═════ MATERIAL
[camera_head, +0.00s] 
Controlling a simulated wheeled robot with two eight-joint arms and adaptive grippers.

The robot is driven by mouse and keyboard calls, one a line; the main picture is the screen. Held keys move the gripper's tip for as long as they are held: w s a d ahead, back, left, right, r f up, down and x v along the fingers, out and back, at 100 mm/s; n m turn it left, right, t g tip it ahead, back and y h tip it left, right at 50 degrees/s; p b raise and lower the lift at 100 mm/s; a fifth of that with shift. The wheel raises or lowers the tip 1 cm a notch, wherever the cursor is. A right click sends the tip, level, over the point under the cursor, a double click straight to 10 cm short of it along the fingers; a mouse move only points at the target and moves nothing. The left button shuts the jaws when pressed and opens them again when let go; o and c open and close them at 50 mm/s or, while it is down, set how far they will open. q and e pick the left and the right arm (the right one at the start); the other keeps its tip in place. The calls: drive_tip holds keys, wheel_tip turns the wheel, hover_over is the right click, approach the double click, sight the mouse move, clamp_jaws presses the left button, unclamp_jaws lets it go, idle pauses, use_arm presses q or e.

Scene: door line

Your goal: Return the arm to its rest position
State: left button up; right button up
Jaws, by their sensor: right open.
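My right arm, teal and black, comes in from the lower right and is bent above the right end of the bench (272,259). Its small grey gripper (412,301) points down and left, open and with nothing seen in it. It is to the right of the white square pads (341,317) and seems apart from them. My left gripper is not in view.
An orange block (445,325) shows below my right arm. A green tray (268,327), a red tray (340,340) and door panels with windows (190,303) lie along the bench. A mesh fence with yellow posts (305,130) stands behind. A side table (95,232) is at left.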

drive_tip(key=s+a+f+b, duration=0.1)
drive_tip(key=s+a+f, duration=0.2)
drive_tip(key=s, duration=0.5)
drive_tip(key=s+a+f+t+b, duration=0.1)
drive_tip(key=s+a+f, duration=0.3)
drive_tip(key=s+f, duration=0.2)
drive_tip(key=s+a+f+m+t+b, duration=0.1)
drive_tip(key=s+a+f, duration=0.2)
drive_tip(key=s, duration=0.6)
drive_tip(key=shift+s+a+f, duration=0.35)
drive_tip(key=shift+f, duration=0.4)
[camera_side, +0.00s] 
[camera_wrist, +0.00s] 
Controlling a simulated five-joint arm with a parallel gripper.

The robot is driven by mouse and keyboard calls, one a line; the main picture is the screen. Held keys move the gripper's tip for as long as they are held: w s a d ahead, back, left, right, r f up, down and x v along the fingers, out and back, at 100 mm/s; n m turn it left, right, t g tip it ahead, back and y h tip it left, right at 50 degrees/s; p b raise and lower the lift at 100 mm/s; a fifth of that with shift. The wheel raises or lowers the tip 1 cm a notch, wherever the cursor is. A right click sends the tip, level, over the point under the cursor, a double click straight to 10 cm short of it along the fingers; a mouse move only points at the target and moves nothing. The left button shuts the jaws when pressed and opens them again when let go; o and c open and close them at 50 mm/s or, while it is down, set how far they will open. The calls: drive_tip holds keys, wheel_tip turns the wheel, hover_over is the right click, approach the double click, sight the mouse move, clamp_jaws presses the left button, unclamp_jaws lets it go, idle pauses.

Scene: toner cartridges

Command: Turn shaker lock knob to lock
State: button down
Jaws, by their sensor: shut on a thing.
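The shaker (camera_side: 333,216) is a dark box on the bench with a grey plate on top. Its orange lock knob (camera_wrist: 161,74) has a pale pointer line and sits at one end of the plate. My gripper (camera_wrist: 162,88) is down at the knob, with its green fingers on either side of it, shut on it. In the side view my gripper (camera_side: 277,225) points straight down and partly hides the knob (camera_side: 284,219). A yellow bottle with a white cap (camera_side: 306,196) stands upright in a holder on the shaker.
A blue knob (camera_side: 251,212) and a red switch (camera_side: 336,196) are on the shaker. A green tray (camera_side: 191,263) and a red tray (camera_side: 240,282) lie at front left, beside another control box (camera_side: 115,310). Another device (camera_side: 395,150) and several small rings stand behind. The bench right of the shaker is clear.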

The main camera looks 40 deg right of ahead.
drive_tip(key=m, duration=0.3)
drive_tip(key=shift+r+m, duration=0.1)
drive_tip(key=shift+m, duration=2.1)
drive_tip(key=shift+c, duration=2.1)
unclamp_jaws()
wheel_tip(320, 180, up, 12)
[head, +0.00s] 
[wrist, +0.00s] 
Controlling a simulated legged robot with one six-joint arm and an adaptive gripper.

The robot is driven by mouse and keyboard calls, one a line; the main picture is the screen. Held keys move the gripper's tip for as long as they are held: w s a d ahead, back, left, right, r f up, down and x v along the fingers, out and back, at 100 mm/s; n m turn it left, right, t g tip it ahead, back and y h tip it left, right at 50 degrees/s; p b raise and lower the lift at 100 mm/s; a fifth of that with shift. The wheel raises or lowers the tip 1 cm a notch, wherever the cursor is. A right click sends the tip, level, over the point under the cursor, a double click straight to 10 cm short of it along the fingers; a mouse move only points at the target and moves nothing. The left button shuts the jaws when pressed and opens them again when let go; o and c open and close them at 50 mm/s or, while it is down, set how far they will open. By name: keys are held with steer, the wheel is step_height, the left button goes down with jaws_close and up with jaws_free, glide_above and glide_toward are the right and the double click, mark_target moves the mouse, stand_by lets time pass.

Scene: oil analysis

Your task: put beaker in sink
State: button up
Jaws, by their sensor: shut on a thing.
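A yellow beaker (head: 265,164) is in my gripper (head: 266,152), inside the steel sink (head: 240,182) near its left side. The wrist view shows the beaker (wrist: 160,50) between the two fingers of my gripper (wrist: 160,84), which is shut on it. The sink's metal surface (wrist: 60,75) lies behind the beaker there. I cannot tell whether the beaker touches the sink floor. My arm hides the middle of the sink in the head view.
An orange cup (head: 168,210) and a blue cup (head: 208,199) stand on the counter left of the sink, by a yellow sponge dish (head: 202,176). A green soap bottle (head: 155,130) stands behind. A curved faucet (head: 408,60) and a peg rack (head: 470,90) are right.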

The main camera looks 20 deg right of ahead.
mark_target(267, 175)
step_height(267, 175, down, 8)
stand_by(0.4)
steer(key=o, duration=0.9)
══════════
Copy out each line in the listing that has the word "simulated".

Controlling a simulated wheeled robot with two eight-joint arms and adaptive grippers.
Controlling a simulated five-joint arm with a parallel gripper.
Controlling a simulated legged robot with one six-joint arm and an adaptive gripper.

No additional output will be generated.